Since much of the establishment of the American colonies to the south was largely by missionaries, and because the Roman Catholic Church was very important in these times, religious themes are prevalent throughout this period. Moreover, although Spain valued commercial conquests and trade, religious absolutism was so strong, that it remained almost a pure form in art, as seen throughout the early New World, though not without native and regional influences, either. However, although Caravaggio and others of his ilk painted religious figures, he particularly used realistic “men on the street” models in his art.

Furthermore, Caravaggio was renowned for injecting realism in his work, and for starting the movement known as tenebrism. Characteristic of the style that had a far-reaching impact, is his work, The Calling of Saint Matthew. Here he paints in a dim room that is partially also sunlit, creating shadows on his figures, for effect. He didn’t do colorful figures, and in this way, he rendered them more life-like. In this particular painting, this is the case, and also the element of recession is present, as characterized by Wolfflin. The lights and shadows, Jesus’ arm, and the figure of Levi all demonstrate movement. The tenebrism is felt here, as well, as his faces and hands are highlighted. Certainly, future Mexican colonial paintings displayed this stylistic trait.

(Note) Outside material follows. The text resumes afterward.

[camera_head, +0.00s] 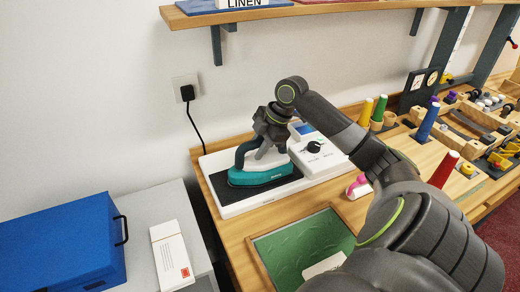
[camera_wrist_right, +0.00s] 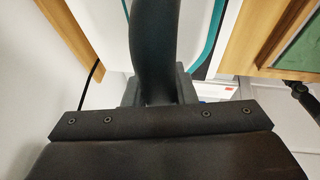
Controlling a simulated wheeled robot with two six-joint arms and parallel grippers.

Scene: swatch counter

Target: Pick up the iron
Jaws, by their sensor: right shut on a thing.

American Hispanic and native artists painted in a Baroque style by the middle of the seventeenth century. Their works were replete with elongation and mass, unusual spatial relations, and subdued colorism. The artists stressed religious occurrences as being realistic. Again, this was largely due to the style of Caravaggio, who’d also popularized his approach with Spanish artists in Seville, and hence, the New World colonies. This was so because most of the Latin American pioneers embarked from Seville and were so exposed to its art.

In Mexico, Spanish immigrant Sebastián López de Arteaga produced Doubting Thomas in 1643. This depiction is certainly done in the Baroque style of realism. As the disciple Thomas places his finger in Jesus’ wound, the viewer can readily believe in the suffering and validity of Christ. Luminescence highlights the Lord’s wound. The protagonists have been rendered also, on a true-to-life scale. They are surrounded by some old men, who look like everyday people, indeed.

Yet another example of the Caravaggesque influence took place in Peru, where an anonymous artist worked, probably a painter at the Cuzco school, who was called the St. Jerome Master, named so because of the primary subject in his body of work. He did, at the inspiration of Italian engraving, several studies of St. Jerome. These specific studies portray an elderly man, wrinkles and all, who is spotlighted by illumination coming from outside his background. This gentleman certainly does appear real, as if he would step outside the picture frames. Like this particular artist, the indigenous painters of the times painted realistic figures whose expressions clearly showed what they were thinking and feeling. Everything about these subjects was real, including the look of their clothing.

Additionally, Caravaggio and others who came after him produced paintings depicting also sensuality and physicality, as well as the religious rapture. Contrast and ornamentation were employed to lend drama and action. Caravaggio’s Baroque departure from High Renaissance style to a more Mannerist-like model appears to have influenced those Spanish and Latin American artists who added more grandeur and flamboyance in their paintings.

Other painters of this influence are Diego Rivera and Frieda Kahlo, as noted in our main text. Diego Rivera (1886-1957) of Mexico painted murals. His paintings elevated the common working man and were done in bold color and rendered a gyrating, continuous sense of movement. His work usually told a particular story.

Rivera’s mural En el Arsenal portrays Tina Modotti on the right side of the picture, who is facing Julio Antonio Mella, hanging onto an ammo belt. Vittorio Vidale is right behind him. These were realistic in that they were real people, communist political leaders. The artist’s revolutionary beliefs and his anti-religious sentiment as well as his association with the Trotskyists were all expressed in his paintings.

His wife, Frieda Kahlo, used her lively and colorful art to render self-portraits of personal and collective pain. She certainly shows the European influences in her work, as they contain elements of surrealism, symbolism, and realism. Her pictures were often criticized as being grotesque and gruesome. Moreover, the artist was not shy about showing herself in such a light. She has painted herself with both a prominent mustache and unibrow.